Bei seinen Forschungen stieß der Historiker Jan Philipp Wölbern in den Archiven der Stasi-Unterlagen-Behörde auf seltene Tondokumente Was Stasi-Chef Erich Mielke über den Freikauf von Häftlingen dachte

24.01.2013, 01:14

Die vorzeitige Entlassung und Ausreise von Häftlingen in den Westen stand zwangsläufig im Widerspruch zum eigentlichen Auftrag der DDR-Geheimpolizei, die Flucht und Ausreise zu bekämpfen hatte.

So war es nicht verwunderlich, dass der Häftlingsverkauf in den 80er Jahren selbst in den Diensteinheiten des Ministeriums für Staatssicherheit zum Gesprächsthema wurde. Der Historiker Jan Philipp Wölbern stieß in der Bundesbehörde für die Stasi-Unterlagen auf seltene Tonbandmitschnitte einer Zusammenkunft der MfS-Führungsebene. Dabei äußerte sich Stasi-Chef Erich Mielke:

"Jetzt komme ich zu den Häftlingen, ja, von der Gesetze, man muss also absitzen, das Gesetz, nicht wahr, wie unsere Klassiker uns gelehrt haben, auch Lenin, nicht wahr, wenn er \'ne Strafe hat, muss er sie absitzen. Nu\' will ich euch mal was sagen, Genossen: Ne Haftstrafe muss es nur geben, wenn se berechtigt ist ... Und wenn se nicht berechtigt ist, kann man keene Haftstrafe machen. ... Aber wenn se gegeben ist ... und [er] hat sich strafbar gemacht, ist nach dem Gesetz abzuurteilen und hat die Haftstrafe anzutreten. So. ....

Wenn also echte Gründe gegeben sind, ja warum soll er nicht da meinetwegen nach \'nem Dreivierteljahr, Vierteljahr oder \'nem halben Jahr oder je nachdem, warum sollen wir den nicht wegjagen? Was soll der denn bei uns hier sitzen? ...und frisst hier bei uns, warum soll der nicht weg? Na, warum soll der nicht weg, ich kann das euch sagen, nicht wahr: Weil ich denke ökonomisch für unsere Republik, Mensch... Und keen Schwanz umsonst!"

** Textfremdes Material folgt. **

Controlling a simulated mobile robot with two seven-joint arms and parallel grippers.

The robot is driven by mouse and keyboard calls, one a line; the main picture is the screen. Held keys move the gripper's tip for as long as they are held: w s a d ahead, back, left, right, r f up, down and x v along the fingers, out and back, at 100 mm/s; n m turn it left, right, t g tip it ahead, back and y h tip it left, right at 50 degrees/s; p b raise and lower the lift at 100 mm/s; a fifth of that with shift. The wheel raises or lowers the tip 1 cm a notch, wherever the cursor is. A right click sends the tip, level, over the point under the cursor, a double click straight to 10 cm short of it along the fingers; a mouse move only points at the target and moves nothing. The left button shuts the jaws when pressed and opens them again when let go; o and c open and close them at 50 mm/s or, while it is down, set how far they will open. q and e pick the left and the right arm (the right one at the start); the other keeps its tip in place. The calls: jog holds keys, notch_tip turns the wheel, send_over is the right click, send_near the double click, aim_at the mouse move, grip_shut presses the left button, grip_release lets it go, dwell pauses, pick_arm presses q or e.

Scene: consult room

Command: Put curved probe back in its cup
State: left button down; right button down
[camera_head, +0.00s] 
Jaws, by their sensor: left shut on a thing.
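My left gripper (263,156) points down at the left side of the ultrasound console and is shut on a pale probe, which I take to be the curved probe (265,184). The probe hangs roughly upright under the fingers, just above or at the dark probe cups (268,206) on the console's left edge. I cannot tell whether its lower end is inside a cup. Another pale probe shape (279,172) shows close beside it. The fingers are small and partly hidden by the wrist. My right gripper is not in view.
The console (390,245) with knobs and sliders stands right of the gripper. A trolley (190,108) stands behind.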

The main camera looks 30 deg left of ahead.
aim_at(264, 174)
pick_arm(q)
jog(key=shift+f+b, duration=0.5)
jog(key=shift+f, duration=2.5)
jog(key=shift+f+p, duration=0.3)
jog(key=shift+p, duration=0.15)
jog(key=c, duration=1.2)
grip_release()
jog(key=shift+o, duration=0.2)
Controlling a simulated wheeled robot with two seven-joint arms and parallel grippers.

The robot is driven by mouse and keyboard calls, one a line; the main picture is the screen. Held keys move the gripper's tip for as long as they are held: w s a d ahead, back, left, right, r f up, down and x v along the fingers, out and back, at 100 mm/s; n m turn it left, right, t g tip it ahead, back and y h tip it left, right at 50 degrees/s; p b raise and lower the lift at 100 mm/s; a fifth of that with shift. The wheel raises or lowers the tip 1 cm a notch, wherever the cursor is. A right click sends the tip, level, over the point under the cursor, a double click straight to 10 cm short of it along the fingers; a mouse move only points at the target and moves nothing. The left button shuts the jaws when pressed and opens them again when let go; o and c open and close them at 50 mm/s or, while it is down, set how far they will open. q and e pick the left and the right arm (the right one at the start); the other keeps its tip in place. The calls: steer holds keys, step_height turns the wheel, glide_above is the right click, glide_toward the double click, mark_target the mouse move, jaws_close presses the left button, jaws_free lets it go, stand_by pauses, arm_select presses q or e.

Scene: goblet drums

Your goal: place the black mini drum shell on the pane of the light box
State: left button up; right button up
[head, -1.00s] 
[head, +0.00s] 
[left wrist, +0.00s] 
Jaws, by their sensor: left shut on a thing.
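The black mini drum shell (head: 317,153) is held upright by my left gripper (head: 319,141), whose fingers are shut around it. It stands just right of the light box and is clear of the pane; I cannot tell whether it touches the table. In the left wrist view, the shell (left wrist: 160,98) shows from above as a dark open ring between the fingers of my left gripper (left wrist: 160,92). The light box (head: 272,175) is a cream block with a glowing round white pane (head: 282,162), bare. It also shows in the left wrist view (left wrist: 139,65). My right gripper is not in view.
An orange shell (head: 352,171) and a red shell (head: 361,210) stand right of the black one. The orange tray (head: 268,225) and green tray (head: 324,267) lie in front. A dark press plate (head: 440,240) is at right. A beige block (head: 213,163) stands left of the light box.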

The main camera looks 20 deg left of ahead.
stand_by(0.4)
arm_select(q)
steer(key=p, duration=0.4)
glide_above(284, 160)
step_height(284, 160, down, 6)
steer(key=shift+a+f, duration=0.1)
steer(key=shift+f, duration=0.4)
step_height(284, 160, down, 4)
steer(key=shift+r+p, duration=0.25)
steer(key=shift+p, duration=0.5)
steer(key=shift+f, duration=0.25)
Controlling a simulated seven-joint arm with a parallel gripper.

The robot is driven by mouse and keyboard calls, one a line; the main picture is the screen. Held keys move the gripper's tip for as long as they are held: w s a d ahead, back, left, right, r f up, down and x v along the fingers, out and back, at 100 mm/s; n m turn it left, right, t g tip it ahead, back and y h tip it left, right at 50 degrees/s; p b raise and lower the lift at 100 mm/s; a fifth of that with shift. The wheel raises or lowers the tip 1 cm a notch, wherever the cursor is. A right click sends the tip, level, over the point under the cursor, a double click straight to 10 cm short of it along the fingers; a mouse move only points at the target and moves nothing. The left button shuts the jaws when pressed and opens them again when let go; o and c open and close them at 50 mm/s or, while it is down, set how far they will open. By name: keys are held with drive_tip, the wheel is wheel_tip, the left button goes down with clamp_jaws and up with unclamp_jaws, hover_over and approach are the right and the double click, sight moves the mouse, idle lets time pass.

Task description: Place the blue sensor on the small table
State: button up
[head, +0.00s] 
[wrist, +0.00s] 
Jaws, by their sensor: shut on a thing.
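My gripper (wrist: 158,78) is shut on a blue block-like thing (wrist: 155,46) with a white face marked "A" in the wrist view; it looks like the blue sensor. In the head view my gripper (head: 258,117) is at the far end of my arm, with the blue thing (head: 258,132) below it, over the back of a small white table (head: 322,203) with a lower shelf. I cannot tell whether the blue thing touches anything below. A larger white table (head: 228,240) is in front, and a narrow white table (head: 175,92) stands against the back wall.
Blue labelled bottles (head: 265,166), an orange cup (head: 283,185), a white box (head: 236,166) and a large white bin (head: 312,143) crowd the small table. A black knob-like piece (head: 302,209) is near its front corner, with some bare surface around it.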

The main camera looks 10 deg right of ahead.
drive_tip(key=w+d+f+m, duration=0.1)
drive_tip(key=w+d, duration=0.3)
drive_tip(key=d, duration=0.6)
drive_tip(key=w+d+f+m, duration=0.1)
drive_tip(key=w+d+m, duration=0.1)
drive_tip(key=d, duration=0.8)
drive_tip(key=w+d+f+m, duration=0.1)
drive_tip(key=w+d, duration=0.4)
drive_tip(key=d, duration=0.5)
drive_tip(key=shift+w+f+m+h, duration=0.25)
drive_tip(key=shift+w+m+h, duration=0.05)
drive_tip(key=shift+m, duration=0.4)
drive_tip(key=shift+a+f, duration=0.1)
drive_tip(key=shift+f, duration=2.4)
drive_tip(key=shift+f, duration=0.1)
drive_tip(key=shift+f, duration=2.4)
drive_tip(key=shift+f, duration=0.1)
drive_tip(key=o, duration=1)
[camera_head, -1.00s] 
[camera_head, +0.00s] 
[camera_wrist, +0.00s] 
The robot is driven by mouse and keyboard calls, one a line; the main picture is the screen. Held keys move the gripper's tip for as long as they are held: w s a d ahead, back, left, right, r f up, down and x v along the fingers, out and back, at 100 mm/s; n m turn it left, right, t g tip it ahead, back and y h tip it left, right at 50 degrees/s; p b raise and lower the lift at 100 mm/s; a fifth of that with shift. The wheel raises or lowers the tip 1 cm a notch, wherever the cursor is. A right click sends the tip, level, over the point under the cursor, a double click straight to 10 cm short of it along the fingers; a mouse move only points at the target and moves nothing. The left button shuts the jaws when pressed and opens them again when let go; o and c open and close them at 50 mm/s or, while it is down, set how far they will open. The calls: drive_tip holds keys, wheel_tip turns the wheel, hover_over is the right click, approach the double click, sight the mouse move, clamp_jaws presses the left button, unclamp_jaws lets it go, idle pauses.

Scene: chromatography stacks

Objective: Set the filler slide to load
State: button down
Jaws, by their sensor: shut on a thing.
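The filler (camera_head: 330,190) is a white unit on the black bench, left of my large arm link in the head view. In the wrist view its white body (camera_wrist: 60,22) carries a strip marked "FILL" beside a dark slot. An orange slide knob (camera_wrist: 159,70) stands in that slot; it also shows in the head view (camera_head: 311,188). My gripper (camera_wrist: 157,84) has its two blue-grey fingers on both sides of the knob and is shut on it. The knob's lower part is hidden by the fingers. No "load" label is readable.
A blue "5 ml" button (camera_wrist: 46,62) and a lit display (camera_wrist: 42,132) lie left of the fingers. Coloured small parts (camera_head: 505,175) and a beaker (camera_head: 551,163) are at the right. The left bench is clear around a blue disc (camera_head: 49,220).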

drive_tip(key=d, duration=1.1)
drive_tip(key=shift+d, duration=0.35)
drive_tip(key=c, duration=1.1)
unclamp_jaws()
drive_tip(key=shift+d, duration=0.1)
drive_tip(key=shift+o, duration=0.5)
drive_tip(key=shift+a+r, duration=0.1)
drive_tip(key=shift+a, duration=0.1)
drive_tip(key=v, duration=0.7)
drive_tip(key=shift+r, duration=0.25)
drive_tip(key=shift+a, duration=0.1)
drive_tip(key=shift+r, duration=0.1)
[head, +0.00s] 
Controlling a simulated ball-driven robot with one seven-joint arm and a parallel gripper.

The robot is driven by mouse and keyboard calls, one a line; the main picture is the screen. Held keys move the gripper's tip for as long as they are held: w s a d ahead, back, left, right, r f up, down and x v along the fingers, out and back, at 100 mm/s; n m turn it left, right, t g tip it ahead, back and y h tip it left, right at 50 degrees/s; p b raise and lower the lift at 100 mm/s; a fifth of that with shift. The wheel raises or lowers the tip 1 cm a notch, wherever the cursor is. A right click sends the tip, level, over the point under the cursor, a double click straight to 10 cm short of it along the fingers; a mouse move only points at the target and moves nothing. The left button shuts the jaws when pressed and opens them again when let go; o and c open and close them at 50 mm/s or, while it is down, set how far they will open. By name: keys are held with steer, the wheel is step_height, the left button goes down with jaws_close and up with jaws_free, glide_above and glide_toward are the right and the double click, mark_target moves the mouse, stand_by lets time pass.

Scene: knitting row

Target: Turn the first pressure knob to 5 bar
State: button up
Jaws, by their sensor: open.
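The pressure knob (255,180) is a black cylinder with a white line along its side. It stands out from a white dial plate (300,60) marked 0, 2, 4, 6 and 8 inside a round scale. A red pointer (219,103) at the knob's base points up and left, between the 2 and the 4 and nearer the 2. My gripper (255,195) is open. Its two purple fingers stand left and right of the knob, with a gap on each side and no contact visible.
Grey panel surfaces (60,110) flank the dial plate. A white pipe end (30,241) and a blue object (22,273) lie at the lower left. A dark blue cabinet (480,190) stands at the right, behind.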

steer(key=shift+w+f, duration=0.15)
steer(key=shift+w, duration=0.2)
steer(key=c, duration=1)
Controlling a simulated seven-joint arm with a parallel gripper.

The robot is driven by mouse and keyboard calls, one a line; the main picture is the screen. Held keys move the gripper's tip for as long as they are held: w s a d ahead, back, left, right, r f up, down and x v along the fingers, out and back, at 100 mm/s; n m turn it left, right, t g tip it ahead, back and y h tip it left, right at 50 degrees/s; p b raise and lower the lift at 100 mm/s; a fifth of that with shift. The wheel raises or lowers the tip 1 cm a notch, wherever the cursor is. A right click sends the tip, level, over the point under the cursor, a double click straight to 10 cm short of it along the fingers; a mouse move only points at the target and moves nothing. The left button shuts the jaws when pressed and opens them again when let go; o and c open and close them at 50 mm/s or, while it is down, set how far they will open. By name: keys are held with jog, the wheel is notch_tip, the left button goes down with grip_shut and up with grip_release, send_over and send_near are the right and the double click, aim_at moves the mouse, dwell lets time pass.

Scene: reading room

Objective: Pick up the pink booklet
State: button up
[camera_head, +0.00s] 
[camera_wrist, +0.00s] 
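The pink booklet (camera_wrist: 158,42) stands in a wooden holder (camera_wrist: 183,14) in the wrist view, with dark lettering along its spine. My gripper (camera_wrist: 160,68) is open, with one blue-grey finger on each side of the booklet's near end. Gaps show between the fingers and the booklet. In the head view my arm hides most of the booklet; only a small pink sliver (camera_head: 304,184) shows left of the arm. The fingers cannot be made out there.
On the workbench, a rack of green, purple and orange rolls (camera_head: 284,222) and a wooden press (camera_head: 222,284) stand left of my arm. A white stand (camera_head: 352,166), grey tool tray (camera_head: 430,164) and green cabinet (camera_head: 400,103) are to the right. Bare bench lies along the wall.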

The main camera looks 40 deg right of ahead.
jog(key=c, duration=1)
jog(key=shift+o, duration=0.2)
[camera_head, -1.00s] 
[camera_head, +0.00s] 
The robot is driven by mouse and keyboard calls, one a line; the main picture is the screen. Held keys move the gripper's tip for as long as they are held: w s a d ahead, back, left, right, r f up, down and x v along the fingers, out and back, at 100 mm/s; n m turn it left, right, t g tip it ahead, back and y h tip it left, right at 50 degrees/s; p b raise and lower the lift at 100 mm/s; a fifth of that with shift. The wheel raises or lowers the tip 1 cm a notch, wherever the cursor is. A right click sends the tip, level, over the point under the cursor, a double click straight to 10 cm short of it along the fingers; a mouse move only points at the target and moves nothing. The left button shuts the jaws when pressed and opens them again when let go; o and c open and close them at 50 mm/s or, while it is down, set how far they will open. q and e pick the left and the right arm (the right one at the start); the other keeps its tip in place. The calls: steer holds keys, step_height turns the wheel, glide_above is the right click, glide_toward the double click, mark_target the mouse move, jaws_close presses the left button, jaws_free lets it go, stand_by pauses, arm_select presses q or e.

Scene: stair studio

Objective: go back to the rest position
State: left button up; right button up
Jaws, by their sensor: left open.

An anderer Stelle sagte Mielke zum Leiter der Hauptabteilung IX, Rolf Fister, der für Ermittlungsverfahren, Verhaftungen, Verurteilungen und Entlassungen zuständig war und sich kritisch zum Freikauf geäußert hatte:

"Kannst dich mit mir ruhig auf einen Disput einlassen. Das Gesetz, nicht wahr, dass einer seine Strafe eigentlich absitzen soll, dat wees ich ganz genau, damit du weist, will ich euch was sagen: Wir haben diesen großen Fall mit dieser Banditin, dieser Spionin [Name von der BStU geschwärzt], wisst ihr alle, nicht, ... und seit Jahren trommeln die [im Westen] und wollen die die Frau haben. ... und da siehst du wie konsequent wir sind. Ja ja, wir lassen se sitzen, wir lassen das Gesetz seinen Lauf gehen, wenn es notwendig ist. Aber andererseits sind wir natürlich keine Dummköpfe und lassen unsere Gefängnisse voll mit irgendwelchen Schmarotzern, die wir sowieso nicht brauchen ... Da sitzen ja zigtausende Kriminelle drin, stimmt doch ... die können ja, also, als Arbeitskräfte verwandt werden, das andere werden wir sehen, was wir machen. Also, alles muss politisch entschieden werden, durchdacht werden."